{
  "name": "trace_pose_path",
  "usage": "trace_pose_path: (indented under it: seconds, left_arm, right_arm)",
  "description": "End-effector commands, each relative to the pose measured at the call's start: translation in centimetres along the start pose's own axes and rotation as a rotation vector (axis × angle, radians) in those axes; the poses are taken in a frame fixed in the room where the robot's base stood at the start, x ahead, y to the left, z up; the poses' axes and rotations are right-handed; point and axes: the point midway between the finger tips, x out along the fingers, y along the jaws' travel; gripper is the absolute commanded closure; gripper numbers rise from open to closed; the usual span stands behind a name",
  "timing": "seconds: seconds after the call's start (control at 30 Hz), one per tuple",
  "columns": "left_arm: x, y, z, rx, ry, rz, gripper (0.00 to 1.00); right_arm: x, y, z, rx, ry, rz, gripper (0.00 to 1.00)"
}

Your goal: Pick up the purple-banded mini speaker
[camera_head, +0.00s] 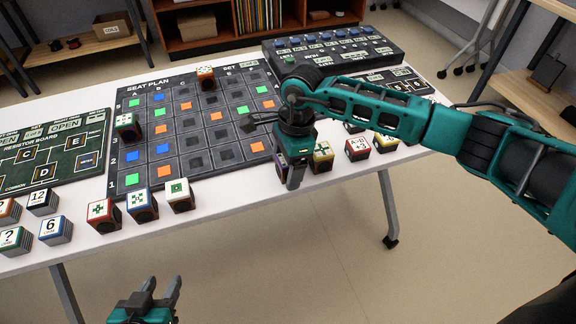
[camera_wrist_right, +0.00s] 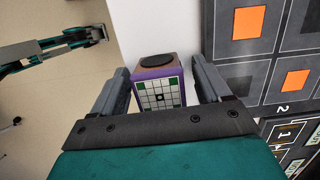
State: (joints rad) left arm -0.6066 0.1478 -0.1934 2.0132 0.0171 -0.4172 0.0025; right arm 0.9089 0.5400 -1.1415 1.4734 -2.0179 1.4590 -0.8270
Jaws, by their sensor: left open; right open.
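The purple-banded mini speaker (camera_wrist_right: 158,73) stands on the white table in the right wrist view. It has a brown top with a dark round disc, and a white face with a grid and green corner marks. My right gripper (camera_wrist_right: 160,88) is open, with one finger on each side of it and gaps visible. In the head view my right gripper (camera_head: 280,150) is above the table's front edge and hides most of this speaker (camera_head: 281,170). My left gripper (camera_head: 158,290) is open and empty, low in front of the table, away from the speakers.
Close right of the speaker stand a yellow-banded speaker (camera_head: 322,156) and a red-banded one (camera_head: 357,148). The seat plan board (camera_head: 188,180) lies behind. Several more speakers, such as a white one (camera_head: 179,195), stand along the front edge to the left.

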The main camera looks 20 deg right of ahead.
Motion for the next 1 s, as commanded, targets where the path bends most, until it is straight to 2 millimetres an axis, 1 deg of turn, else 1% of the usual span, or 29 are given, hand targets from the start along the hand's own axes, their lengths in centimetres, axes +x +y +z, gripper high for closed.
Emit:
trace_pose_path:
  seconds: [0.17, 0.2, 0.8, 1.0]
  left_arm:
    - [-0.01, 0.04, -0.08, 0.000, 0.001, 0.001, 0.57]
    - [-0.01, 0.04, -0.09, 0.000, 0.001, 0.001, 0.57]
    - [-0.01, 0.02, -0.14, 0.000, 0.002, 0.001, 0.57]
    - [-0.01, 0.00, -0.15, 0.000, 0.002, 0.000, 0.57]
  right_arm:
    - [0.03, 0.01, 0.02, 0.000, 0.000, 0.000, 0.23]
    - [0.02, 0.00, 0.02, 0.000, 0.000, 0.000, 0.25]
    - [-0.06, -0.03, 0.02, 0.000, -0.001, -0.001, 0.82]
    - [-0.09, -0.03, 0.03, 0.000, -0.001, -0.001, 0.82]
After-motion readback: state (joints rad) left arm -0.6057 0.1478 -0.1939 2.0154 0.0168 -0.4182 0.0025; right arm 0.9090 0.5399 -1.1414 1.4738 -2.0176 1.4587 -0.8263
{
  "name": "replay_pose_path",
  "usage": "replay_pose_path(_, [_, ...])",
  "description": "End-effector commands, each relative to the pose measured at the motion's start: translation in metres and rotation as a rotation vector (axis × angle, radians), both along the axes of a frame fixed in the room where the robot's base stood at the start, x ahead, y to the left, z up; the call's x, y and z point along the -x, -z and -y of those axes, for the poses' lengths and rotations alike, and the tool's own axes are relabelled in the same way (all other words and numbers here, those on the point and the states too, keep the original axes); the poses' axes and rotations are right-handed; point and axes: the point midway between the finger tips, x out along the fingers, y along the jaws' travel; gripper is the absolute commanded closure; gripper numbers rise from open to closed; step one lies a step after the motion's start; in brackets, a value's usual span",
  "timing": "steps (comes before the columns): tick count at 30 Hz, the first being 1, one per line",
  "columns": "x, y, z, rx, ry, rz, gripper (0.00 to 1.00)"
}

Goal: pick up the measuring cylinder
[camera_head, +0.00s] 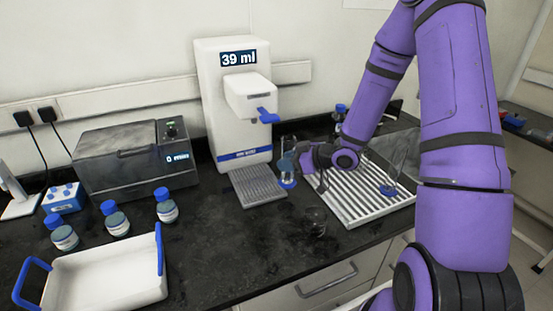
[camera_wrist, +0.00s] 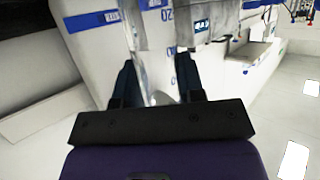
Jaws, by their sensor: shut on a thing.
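The measuring cylinder (camera_head: 287,172) is a clear upright tube with a blue base, to the right of the dispenser's drip tray in the head view. My gripper (camera_head: 296,156) reaches it from the right and is shut on it. In the wrist view, my gripper's two dark fingers (camera_wrist: 157,82) stand on either side of the clear tube, which is hard to make out against the white dispenser. I cannot tell whether the blue base touches the counter.
The white dispenser (camera_head: 222,110) reads 39 ml, with a grey drip tray (camera_head: 258,188) below. Three blue-capped bottles (camera_head: 116,220) and a white tray (camera_head: 105,280) stand left.

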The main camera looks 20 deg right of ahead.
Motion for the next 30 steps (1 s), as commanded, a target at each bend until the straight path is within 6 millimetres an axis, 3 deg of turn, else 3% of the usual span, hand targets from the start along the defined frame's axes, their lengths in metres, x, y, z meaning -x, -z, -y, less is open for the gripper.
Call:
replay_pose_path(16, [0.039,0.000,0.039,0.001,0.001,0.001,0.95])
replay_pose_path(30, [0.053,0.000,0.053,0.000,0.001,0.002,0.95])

#### [WHAT THE EXERCISE ASKS]
In the listing above, find the lines holding the word "point" and copy them.

#### [FINAL RESULT]
  "description": "End-effector commands, each relative to the pose measured at the call's start: translation in centimetres along the start pose's own axes and rotation as a rotation vector (axis × angle, radians) in those axes; the poses are taken in a frame fixed in the room where the robot's base stood at the start, x ahead, y to the left, z up; the poses' axes and rotations are right-handed; point and axes: the point midway between the finger tips, x out along the fingers, y along the jaws' travel; gripper is the absolute commanded closure; gripper numbers rise from open to closed; the usual span stands behind a name",
  "description": "End-effector commands, each relative to the pose measured at the motion's start: translation in metres and rotation as a rotation vector (axis × angle, radians), both along the axes of a frame fixed in the room where the robot's base stood at the start, x ahead, y to the left, z up; the call's x, y and z point along the -x, -z and -y of those axes, for the poses' lengths and rotations alike, and the tool's own axes are relabelled in the same way (all other words and numbers here, those on the point and the states too, keep the original axes); the poses' axes and rotations are right-handed; point and axes: the point midway between the finger tips, x out along the fingers, y along the jaws' travel; gripper is the absolute commanded closure; gripper numbers rise from open to closed; step one lies a step after the motion's start; in brackets, a value's usual span",

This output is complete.